▶ **Written task**
List each line of the data in which the string "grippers" appears.

━━━ Dataset entries ━━━

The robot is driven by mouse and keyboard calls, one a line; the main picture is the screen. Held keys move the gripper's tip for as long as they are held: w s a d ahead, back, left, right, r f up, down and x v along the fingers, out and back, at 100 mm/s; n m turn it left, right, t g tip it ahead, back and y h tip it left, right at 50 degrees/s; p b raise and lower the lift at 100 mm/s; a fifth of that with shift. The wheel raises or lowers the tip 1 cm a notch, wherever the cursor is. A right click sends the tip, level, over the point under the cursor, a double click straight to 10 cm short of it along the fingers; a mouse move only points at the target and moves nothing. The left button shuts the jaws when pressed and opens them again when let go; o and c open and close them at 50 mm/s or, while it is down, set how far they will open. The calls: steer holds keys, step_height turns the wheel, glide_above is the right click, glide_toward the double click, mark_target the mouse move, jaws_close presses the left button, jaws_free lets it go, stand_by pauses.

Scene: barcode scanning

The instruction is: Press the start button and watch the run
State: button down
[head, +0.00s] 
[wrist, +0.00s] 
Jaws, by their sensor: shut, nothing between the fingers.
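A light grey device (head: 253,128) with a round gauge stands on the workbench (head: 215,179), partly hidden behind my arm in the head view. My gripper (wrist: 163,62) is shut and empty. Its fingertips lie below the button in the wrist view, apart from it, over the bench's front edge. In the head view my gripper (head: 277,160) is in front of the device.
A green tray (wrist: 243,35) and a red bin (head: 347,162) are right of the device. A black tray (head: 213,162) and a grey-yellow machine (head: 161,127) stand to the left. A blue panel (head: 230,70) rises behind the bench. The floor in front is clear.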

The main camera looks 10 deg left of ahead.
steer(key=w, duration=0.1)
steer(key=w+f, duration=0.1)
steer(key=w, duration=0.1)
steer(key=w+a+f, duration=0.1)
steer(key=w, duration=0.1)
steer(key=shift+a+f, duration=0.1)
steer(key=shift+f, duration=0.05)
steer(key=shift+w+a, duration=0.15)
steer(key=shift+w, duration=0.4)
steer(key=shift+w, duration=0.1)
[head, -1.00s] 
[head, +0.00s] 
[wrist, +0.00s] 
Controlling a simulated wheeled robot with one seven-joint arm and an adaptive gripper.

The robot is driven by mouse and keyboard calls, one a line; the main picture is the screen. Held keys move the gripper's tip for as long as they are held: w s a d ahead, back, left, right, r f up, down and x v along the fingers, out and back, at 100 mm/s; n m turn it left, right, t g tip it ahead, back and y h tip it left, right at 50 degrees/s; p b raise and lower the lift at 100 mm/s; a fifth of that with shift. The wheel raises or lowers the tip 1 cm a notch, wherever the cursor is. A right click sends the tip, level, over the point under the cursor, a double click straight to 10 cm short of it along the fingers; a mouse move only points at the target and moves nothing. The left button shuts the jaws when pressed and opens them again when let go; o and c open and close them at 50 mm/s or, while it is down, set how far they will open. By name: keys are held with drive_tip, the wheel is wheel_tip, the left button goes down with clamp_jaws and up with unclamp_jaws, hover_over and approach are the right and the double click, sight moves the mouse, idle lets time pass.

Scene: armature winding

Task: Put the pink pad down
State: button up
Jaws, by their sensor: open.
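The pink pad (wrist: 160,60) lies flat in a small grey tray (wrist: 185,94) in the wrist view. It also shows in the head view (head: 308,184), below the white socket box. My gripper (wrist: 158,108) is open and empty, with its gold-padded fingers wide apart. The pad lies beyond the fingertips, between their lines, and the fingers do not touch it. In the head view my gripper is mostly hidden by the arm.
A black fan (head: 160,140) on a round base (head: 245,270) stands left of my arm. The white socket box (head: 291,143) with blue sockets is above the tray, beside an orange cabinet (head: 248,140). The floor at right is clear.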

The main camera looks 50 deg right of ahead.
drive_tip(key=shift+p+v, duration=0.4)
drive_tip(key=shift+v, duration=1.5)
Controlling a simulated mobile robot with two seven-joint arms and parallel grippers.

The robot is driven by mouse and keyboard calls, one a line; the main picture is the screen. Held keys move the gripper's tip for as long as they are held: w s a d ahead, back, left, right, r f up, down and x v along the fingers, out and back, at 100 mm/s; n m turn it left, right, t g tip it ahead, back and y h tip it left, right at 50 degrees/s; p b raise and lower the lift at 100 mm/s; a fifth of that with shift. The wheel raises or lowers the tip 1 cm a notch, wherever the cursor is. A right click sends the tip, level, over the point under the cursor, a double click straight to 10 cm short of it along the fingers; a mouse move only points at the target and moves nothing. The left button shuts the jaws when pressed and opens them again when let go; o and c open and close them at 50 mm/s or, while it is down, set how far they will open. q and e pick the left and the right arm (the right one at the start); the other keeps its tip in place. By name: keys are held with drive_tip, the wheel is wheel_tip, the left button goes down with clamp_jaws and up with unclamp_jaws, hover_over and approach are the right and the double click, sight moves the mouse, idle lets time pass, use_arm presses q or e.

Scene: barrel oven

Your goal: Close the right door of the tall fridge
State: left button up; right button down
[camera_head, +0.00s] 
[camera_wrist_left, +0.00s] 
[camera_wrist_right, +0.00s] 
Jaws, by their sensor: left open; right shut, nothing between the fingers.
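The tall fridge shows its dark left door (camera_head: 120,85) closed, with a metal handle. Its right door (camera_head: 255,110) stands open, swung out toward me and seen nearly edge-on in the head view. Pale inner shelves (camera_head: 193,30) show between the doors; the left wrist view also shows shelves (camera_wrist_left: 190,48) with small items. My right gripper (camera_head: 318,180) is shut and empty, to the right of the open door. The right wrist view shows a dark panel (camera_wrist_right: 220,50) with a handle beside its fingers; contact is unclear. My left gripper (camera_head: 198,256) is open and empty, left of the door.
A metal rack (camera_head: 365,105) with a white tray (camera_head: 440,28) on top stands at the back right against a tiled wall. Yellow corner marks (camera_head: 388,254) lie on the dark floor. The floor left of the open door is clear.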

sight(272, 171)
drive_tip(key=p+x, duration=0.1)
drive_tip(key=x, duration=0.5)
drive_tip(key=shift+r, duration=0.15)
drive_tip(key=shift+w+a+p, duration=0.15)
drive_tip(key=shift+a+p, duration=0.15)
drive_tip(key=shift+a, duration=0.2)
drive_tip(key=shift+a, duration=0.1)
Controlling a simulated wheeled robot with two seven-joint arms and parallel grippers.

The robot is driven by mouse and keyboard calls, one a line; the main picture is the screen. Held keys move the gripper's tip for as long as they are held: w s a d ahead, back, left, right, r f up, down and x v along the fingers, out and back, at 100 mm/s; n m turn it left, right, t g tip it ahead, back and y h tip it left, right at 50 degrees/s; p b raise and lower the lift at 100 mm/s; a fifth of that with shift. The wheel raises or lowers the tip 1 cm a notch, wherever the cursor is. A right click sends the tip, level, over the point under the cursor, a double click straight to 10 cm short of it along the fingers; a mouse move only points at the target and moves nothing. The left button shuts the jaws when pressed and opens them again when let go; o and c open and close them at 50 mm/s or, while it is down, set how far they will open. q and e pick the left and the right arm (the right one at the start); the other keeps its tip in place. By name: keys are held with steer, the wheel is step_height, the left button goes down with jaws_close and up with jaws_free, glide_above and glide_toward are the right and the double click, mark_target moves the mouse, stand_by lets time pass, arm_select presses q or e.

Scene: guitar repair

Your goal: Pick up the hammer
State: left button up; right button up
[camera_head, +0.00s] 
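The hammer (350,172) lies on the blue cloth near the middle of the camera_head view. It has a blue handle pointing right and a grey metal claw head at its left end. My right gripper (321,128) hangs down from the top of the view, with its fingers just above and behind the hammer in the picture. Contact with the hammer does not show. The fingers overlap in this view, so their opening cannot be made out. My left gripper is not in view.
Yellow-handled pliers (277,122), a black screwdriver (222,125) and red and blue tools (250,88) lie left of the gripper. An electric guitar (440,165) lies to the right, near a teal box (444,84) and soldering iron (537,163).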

━━━

▶ **Exercise output**
Controlling a simulated mobile robot with two seven-joint arms and parallel grippers.
Controlling a simulated wheeled robot with two seven-joint arms and parallel grippers.

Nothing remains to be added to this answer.